The Center of Excellence in Leadership of Learning at the University of Indianapolis received a $10 million donation from the U.S. Department of Education which will impact 20 rural high schools in Indiana.
CELL is an education nonprofit that works across the state of Indiana to bring leadership and progressive learning to schools, Director of the Rural Early College Network at CELL Janet Boyle said. The U.S. Department of Education gave CELL a grant in 2019 to start the first iteration of RECN in five high schools. This program aims to help first-generation students, English language learners and disadvantaged students. The first grant provided ninth and tenth grade students with extra help in math and English so they could succeed in college classes their junior and senior years, Boyle said. The program also equipped students with financial planning and workload management skills. Director of Early College at CELL Steve Combs said he was a principal during RECN 1.0. His school got $150,000 over five years due to the program, he said.
The second iteration began Jan. 1 and will last five years. The five original high schools will serve as mentors to the 15 new high schools added in RECN 2.0, Boyle said.
“The 15 partner schools that will be selected are all going to be working toward becoming endorsed and setting up a robust early college program in their high schools for their students,” Boyle said.
There are three additions to RECN 2.0. Boyle said they will be adding a teacher leadership academy program to help teachers learn effective teaching and leadership. They will also start a program called CART, or Counselor Action and Renewal Team. Members of CART meet four times a year to help provide support to the counselors. Boyle said Indiana has one of the worst ratios of school counselors to students, with 695 students per one high school counselor on average. She said the recommended ratio is 250 students per counselor. To decrease the pressure on counselors, Combs said the funds will also go toward ensuring teachers and counselors are properly paid for the work they are doing.

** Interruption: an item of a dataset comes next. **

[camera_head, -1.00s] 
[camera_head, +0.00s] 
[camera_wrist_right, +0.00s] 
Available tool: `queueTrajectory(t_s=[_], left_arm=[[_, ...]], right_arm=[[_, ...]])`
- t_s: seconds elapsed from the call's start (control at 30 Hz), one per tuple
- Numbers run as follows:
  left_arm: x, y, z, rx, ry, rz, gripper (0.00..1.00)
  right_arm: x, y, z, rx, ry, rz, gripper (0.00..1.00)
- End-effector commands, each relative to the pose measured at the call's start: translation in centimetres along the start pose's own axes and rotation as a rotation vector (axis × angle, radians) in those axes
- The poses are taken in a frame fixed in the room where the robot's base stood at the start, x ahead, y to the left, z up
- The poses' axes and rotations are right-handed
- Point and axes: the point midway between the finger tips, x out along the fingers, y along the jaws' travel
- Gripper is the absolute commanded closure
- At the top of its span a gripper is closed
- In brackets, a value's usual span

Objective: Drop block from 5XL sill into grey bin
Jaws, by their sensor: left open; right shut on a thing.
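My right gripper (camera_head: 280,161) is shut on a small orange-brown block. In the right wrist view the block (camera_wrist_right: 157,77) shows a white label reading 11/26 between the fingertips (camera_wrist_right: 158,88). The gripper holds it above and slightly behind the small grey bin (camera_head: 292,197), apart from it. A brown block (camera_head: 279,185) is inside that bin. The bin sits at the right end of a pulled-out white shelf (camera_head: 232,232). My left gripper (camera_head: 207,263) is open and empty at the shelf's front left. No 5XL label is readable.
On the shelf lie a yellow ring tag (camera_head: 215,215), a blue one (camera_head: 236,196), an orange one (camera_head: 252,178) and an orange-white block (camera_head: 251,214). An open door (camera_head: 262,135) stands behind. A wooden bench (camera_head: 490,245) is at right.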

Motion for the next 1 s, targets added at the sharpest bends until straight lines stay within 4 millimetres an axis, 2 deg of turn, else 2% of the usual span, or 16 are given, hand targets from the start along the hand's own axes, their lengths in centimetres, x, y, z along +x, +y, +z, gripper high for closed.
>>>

The third prong, Boyle said, is a partnership between Ivy Tech and CELL. Ivy Tech will hire “college connection coaches” to go to the schools once or twice a week. They will assist the students in enrolling for classes and financial management so they can afford college when they graduate.
“Most of the kids that leave this program earn the 30-credit Indiana College Core [degree], which is equivalent to their first year or their general education core, and some will even have associate degrees,” Boyle said. “But they are the kinds of kids that finish college and even stick around for graduate school, so UIndy would be smart to market to those kids going forward.”
Boyle and Combs both said they have high hopes for RECN 2.0 after the success of the first grant. Boyle said RECN 1.0 helped save students and their families over $15 million in tuition costs. She said Indiana is experiencing declining rates of students who go to college, especially in rural areas, and this program will provide further support for these students to access college and succeed there.
“I just think it’s a great opportunity because more education is good for the students, their families, their schools and their communities,” Combs said. “Ultimately it’s good for our state and the nation.”